Press ? to show this help

Press Esc to hide this help

Pack/Unpack Precision

All addresses on this page apply to libtpu.so from the libtpu-0.0.40-cp314 wheel (build-id 89edbbe81c5b328a958fe628a9f2207d, 781,691,048 bytes, not stripped). .text and .rodata VMAs equal their file offsets; .data.rel.ro VMA minus 0x200000 equals its file offset.
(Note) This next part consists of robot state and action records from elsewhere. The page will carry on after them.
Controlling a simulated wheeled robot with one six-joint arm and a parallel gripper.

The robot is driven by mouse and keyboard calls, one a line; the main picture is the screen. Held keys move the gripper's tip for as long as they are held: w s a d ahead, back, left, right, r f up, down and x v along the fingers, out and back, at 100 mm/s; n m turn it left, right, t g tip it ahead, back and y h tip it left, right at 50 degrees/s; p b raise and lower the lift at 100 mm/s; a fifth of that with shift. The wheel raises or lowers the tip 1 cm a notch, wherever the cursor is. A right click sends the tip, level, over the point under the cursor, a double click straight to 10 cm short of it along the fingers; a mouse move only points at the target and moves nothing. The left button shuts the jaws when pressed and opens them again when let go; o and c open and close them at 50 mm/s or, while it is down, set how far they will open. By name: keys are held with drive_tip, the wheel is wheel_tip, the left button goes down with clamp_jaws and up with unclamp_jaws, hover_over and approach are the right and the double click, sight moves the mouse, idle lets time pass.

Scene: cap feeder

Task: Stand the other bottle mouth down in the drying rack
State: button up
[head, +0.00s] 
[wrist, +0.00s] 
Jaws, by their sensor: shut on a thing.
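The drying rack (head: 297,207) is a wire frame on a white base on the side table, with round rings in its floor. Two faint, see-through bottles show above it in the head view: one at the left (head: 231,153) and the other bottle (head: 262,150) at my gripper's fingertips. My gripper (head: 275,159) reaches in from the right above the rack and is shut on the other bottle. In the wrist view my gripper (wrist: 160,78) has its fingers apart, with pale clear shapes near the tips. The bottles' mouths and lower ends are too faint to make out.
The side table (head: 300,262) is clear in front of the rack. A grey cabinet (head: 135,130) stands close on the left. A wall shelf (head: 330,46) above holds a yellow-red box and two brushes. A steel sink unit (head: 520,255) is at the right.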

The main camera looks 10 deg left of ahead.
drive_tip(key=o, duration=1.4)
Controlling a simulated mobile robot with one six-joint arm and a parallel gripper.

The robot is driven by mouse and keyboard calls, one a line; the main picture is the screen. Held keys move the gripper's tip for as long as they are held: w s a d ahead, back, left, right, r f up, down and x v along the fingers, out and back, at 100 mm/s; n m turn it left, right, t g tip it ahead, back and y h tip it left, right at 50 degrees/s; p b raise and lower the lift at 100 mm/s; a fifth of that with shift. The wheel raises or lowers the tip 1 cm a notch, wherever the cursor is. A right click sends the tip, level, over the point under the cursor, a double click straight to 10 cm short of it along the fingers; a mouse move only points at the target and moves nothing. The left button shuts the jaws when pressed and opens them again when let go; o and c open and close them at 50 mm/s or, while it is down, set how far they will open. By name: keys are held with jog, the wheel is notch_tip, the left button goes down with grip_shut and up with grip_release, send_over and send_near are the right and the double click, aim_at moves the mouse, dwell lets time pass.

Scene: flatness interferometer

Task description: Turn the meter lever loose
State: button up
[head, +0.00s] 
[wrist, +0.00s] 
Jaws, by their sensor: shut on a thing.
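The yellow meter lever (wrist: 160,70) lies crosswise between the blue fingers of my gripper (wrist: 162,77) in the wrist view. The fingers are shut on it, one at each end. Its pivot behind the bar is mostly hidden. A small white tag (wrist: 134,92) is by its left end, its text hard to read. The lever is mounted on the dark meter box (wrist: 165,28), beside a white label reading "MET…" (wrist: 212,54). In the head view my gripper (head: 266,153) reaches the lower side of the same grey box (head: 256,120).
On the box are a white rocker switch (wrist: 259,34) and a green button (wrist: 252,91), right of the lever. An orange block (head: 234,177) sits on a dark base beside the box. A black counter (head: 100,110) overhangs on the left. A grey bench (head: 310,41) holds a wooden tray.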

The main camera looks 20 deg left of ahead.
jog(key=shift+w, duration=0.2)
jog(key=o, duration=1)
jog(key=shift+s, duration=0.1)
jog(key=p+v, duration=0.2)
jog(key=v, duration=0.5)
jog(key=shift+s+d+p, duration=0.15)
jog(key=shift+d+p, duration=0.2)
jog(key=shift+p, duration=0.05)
Other libtpu builds will differ.

Abstract

This is the XLU's precision-conversion datapath: the family of LLO ops that move data between f32 and the narrow 16-bit format (bf16) that is packed two-per-lane inside a vector register, plus the per-segment cross-lane reduction that consumes a packed-and-widened embedding tensor. Two distinct hardware mechanisms live here, and the binary keeps them on separate factory chains a reimplementer must not conflate.
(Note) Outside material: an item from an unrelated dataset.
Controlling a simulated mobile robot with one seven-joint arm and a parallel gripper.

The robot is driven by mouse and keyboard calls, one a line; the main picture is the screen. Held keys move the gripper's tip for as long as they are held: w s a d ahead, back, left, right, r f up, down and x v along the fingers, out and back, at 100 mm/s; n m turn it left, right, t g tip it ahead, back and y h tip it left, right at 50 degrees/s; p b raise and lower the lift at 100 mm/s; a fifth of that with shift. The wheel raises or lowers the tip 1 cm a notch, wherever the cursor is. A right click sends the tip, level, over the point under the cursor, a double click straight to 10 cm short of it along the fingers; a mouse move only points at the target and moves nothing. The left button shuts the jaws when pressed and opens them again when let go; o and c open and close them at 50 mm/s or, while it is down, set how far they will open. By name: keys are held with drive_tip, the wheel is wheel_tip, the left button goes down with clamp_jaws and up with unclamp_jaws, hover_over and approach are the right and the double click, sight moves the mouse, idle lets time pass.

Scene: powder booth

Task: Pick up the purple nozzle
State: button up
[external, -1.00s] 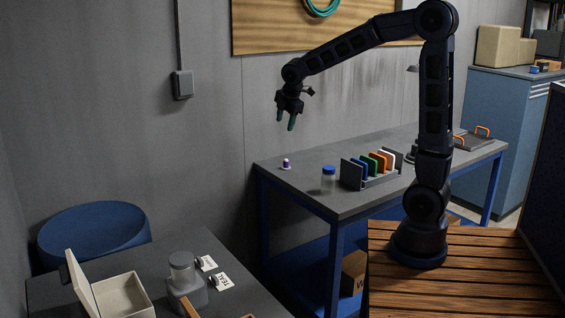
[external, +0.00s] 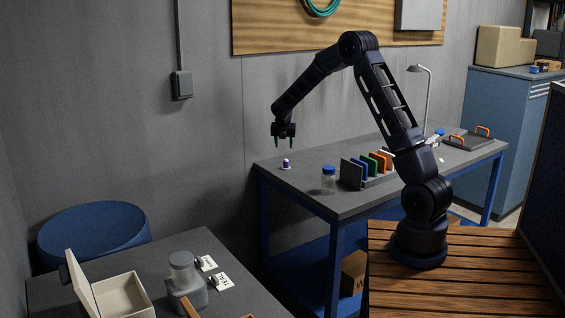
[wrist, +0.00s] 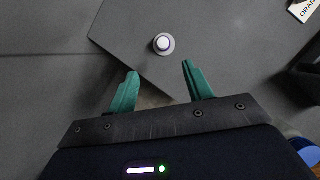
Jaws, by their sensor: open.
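The purple nozzle (external: 286,163) stands upright near the back left corner of the grey workbench (external: 310,184). In the wrist view the nozzle (wrist: 163,44) shows from above as a white round top with a purple-grey flange around it. My gripper (external: 284,141) is above the nozzle in the external view, pointing down, with a gap between them. Its two green fingers (wrist: 160,80) are apart and empty in the wrist view, and the nozzle appears beyond their tips, between them in width.
A clear jar with a blue lid (external: 328,180) stands right of the nozzle. A rack of coloured panels (external: 372,168) is farther right, and a desk lamp (external: 428,95) stands behind. The bench edge is close to the nozzle. A wall is behind the bench.

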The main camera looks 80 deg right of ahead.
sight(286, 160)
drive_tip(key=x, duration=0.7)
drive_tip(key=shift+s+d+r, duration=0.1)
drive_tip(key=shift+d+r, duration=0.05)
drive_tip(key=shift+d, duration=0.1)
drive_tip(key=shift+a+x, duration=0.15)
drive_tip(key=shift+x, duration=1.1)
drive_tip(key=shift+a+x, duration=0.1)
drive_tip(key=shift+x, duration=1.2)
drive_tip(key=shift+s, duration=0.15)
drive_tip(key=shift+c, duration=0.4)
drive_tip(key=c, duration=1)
The first is lane pack/unpack. A bf16 is bit-identical to the top 16 bits of an IEEE f32, so a 2-element bf16 vector fits in one 32-bit lane and the f32 widen is a pure position-and-zero — no arithmetic rounding. VpackBf16 interleaves two bf16 vregs into one packed lane (kVectorPack 0x126, VpackFormat = 7 InterleavedBf16); the inverse VunpackUpperCF32 / VunpackLowerCF32 select one bf16 half back out (kVectorUnpack 0x109, CompressedBf16, with a uint upper/lower index); and the composite VunpackF32 widens both halves to full f32 by shifting the low lane left 16 and masking the high lane to 0xffff0000. The format and the unpack sub-lane index are packed into one 64-bit instruction word at +0x40. This is the LLO level the EUP AluEp UnpackFOp/PackFOp ultimately lower to (see EUP / Transcendental Slot).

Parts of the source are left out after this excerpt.